Hacker News new | ask | show | jobs
by hayfield 4532 days ago
Some work I was doing over the summer indicates that the optimal datatype depends on the algorithm you're using.

qsort() can get 15% better performance with uint64_ts than uint32_ts (sorting identical arrays of 8 bit numbers represented differently). On the other hand, a naive bubble sort implementation was managing 5% better performance with 16 bit datatypes over any of the others.
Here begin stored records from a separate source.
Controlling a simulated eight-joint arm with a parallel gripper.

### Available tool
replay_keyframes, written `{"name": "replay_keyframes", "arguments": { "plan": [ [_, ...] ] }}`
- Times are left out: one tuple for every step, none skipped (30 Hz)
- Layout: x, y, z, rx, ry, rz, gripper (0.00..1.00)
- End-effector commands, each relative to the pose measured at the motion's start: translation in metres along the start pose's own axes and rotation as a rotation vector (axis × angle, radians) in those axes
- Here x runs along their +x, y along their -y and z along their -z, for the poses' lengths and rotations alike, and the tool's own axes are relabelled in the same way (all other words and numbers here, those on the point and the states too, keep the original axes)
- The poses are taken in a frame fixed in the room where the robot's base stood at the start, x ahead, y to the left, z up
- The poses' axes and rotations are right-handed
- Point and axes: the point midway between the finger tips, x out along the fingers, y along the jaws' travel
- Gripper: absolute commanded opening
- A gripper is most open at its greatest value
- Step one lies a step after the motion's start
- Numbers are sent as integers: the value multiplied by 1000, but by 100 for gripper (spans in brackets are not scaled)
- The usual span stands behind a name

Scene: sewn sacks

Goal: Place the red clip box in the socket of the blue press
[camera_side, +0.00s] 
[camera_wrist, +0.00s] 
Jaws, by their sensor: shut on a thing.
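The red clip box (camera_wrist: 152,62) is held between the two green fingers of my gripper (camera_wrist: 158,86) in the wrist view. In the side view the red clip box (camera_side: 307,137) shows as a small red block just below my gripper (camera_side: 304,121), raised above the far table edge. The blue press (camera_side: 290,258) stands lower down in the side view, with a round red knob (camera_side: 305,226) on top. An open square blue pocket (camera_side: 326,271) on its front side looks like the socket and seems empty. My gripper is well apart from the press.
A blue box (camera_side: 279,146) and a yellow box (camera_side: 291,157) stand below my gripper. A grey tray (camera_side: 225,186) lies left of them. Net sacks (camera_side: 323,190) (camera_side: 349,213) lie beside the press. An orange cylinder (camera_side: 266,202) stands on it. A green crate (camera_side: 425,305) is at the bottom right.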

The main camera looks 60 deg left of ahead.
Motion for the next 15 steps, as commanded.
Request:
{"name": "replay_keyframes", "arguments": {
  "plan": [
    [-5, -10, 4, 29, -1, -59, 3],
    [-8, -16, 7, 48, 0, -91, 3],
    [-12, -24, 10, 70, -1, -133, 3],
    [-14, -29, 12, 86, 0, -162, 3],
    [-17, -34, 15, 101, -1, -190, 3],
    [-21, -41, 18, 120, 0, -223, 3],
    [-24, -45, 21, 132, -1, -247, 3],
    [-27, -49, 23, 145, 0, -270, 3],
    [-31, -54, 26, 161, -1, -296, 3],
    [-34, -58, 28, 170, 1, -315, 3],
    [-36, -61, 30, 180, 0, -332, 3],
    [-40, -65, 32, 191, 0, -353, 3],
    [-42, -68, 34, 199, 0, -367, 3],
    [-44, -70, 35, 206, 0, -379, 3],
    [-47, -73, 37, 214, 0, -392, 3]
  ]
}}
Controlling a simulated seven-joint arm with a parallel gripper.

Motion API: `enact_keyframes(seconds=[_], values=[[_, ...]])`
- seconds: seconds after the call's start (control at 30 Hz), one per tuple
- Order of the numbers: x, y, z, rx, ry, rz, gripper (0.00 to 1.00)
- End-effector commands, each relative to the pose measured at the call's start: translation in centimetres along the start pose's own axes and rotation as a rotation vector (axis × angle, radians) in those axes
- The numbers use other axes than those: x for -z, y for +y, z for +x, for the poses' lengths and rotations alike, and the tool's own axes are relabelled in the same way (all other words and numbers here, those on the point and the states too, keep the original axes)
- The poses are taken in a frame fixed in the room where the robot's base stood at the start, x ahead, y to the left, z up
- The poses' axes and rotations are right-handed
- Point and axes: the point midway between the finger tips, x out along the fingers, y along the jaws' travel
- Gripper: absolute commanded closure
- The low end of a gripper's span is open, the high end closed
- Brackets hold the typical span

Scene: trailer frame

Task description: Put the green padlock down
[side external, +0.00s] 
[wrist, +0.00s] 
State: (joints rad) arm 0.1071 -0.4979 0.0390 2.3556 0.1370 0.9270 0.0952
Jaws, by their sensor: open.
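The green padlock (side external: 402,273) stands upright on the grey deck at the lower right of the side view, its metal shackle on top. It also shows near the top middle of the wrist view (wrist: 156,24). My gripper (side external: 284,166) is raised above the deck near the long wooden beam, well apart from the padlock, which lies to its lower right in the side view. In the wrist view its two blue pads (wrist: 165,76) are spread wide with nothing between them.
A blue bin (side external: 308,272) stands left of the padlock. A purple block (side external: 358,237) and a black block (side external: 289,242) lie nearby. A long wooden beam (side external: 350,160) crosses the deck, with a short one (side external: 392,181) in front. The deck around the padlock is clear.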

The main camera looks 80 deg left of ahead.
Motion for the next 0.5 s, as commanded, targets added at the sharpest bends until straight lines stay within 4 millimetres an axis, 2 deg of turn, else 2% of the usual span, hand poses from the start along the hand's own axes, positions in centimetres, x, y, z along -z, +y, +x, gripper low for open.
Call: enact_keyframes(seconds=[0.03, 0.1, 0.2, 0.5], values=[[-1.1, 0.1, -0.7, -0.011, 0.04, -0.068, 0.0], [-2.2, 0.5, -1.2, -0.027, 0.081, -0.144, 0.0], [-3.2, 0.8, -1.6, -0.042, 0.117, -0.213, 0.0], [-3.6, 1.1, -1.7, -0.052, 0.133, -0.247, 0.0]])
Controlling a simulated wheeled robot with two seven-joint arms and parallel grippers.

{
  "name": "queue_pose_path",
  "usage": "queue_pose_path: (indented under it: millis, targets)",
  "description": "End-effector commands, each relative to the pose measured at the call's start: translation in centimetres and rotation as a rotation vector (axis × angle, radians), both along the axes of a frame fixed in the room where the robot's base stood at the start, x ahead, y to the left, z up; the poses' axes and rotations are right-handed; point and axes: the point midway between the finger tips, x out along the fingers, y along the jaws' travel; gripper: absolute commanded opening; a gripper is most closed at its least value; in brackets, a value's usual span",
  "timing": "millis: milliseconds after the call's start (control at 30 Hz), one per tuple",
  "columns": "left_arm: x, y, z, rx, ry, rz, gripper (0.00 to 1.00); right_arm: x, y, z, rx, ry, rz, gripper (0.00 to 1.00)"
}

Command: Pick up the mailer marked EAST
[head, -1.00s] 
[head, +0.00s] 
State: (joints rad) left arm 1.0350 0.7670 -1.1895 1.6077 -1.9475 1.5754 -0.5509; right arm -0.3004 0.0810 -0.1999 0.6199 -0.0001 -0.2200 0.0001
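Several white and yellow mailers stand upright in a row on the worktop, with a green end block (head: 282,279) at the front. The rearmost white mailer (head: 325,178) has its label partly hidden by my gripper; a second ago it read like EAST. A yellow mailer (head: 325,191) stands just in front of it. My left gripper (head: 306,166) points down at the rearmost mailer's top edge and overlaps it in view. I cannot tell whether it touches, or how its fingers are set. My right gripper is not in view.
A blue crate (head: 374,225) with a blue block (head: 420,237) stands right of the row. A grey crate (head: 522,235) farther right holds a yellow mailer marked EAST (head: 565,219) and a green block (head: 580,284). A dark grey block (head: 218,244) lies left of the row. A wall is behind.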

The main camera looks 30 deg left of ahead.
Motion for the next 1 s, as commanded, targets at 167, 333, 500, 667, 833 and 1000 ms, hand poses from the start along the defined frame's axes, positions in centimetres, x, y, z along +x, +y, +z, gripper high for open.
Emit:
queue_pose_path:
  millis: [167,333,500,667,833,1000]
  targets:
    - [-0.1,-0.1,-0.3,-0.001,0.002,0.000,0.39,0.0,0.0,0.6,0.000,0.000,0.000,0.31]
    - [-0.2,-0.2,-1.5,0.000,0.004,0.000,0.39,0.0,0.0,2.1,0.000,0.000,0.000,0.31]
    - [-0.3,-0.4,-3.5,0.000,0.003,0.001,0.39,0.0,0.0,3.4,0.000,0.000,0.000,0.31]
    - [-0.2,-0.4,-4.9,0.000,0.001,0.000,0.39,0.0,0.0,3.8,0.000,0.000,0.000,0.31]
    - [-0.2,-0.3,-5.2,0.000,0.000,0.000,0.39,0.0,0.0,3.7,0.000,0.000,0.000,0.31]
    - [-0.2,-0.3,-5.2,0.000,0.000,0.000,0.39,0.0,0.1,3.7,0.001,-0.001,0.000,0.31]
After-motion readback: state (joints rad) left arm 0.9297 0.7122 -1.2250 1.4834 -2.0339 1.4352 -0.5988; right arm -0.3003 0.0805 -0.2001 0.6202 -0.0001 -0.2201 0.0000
If you start measuring energy usage as well, it becomes even stranger - using a different datatype can make it run 5% faster, while using 10%+ less energy (or in the qsort() case, take less time, but use more energy).

2 comments

qsort strikes me as a bit of a crappy benchmark because of the type erasure. Your compiler likely isn't inlining or applying vectorisation. Vectorisation would likely benefit 32bit floats on a 64bit platform more than doubles.
Indeed - it probably isn't ideal.

I'd tested a number of sort algorithms (bubble, insertion, quick, merge, counting), so also testing the sort function from stdlib seemed like a logical continuation. It was done rather quickly, so there wasn't time to properly investigate, merely look at the numbers and go "that's strange".

What about 32 bit ints stored 64 bits away from each other?
I'm not sure. This was a fairly quick experiment on an Ivy Bridge processor where the actual results were of secondary concern at the time (it was proof-of-concepting a separate tool).

If you look on arXiv.org, there are publications looking more at alignment on Cortex and XCore architectures. There's probably work relating to x86, though the longer instruction pipeline makes it more complicated to reason about than the simpler architectures.